Mas sorriu com suavidade. E eu aproveitei para dizer: "Não é
a mesma coisa com sua arquitetura? Nela tudo é bonito e simples, não porque é
racional mas porque tudo é inventado e fruto da imaginação”. Nisso ele
concordou adiantando que na arquitetura se inspira mais lendo poesia, romance e
ficção do que se entregando a elucubrações intelectuais. E eu ponderei: "na
religião é mais ou menos a mesma coisa: a grandeza da religião é a fantasia, a
capacidade utópica de projetar reinos de justiça e céus de felicidade. E grande
pensadores modernos da religião como Bloch, Goldman, Durkheim, Rubem Alves e
outros não dizem outra coisa: o nosso equívoco foi colocar a religião na razão
quando o seu nicho natural se encontra no imaginário e no princípio esperança.
Ai ela mostra a sua verdade. E nos pode inspirar um sentido de vida.”
Para mim a grandeza de Oscar Niemeyer não reside apenas na
sua genialidade, reconhecida e louvada no mundo inteiro. Mas na sua concepção
da vida e da profundidade de seu comunismo. Para ele "a vida é um sopro”, leve
e passageiro. Mas um sopro vivido com plena inteireza. Antes de mais nada, a
vida para ele não era puro desfrute, mas criatividade e trabalho. Trabalhou até
o fim, como Picazzo, produzindo mais de 600 obras. Mas como era inteiro,
cultivava as artes, a literatura e as ciências. Ultimamente se pôs a estudar
cosmologia e física quântica. Enchia-se de admiração e de espanto diante da
grandeur do universo.
Mas mais que tudo cultivou a amizade, a solidariedade e a
benquerença para com todos. "O importante não é a arquitetura” repetia muitas
vezes, "o importante é a vida”. Mas não qualquer vida; a vida vivida na busca
da transformação necessária que supere as injustiças contra os pobres, que
melhore esse mundo perverso, vida que se traduza em solidariedade e amizade. No
JB de 21/04/2007 confessou: ”O fundamental é reconhecer que a vida é injusta e
só de mãos dadas, como irmãos e irmãs, podemos vive-la melhor”.

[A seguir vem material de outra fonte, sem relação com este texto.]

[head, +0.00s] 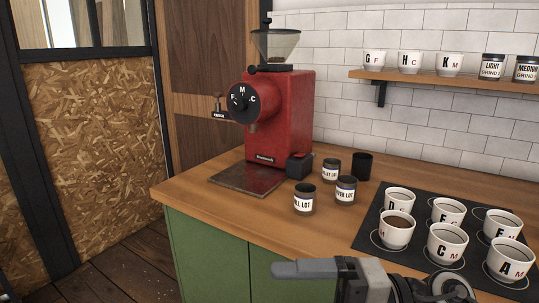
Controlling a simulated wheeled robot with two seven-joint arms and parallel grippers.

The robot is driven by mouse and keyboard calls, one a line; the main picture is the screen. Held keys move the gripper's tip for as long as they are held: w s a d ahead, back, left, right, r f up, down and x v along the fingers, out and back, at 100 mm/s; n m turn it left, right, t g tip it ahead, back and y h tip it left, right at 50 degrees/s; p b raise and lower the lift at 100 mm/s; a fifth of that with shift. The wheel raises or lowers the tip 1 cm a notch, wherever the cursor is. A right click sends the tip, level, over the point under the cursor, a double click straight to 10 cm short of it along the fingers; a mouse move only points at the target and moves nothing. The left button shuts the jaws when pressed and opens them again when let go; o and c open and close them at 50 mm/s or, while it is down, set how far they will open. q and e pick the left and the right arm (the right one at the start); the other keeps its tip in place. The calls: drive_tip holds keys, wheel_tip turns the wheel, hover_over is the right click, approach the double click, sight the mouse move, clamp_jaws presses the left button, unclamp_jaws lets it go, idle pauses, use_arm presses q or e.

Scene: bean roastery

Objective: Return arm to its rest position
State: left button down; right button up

Seu comunismo está muito próximo daquele dos primeiros
cristãos, referido nos Atos dos Apóstolos nos capítulos 2 e 4. Ai se diz que "os
cristãos colocavam tudo em comum e que não havia pobres entre eles”. Portanto,
não era um comunismo ideológico, mas ético e humanitário: compartilhar, viver
com sobriedade, como sempre viveu, despojar-se do dinheiro e ajudar a quem
precisasse. Tudo deveria ser comum. Perguntado por um jornalista se aceitaria a
pílula da eterna juventude, respondeu coerentemente: "aceitaria se fosse para
todo mundo; não quero a imortalidade só para mim”.
Um fato ficou-me inesquecível. Ocorreu nos inícios dos anos
80 do século passado. Estando Oscar em Petrópolis, me convidou para almoçar com
ele. Eu havia chegado naquele dia de Cuba, onde, com Frei Betto, durante anos
dialogávamos com os vários escalões do governo (sempre vigiados pelo SNI), a
pedido de Fidel Castro, para ver se os tirávamos da concepção dogmática e
rígida do marxismo soviético. Eram tempos tranquilos em Cuba que, com o apoio
da União Soviética, podia levar avante seus esplêndidos projetos de saúde, de
educação e de cultura. Contei que, por todos os lados que tinha ido em Cuba,
nunca encontrei favelas mas uma pobreza digna e operosa. Contei mil coisas de
Cuba que, segundo frei Betto, na época era "uma Bahia que deu certo”. Seus
olhos brilhavam. Quase não comia. Enchia-se de entusiasmo ao ver que, em algum lugar
do mundo, seu sonho de comunismo poderia, pelo menos em parte, ganhar corpo e
ser bom para as maiorias.
Qual não foi o meu espanto quando, dois dias após, apareceu
na Folha de São Paulo, um artigo dele com um belo desenho de três montanhas,
com uma cruz em cima. Em certa altura dizia: "Descendo a serra de Petrópolis ao
Rio, eu que sou ateu, rezava para o Deus de Frei Boff para que aquela situação
do povo cubano pudesse um dia se realizar no Brasil”. Essa era a generosidade
cálida, suave e radicalmente humana de Oscar Niemeyer.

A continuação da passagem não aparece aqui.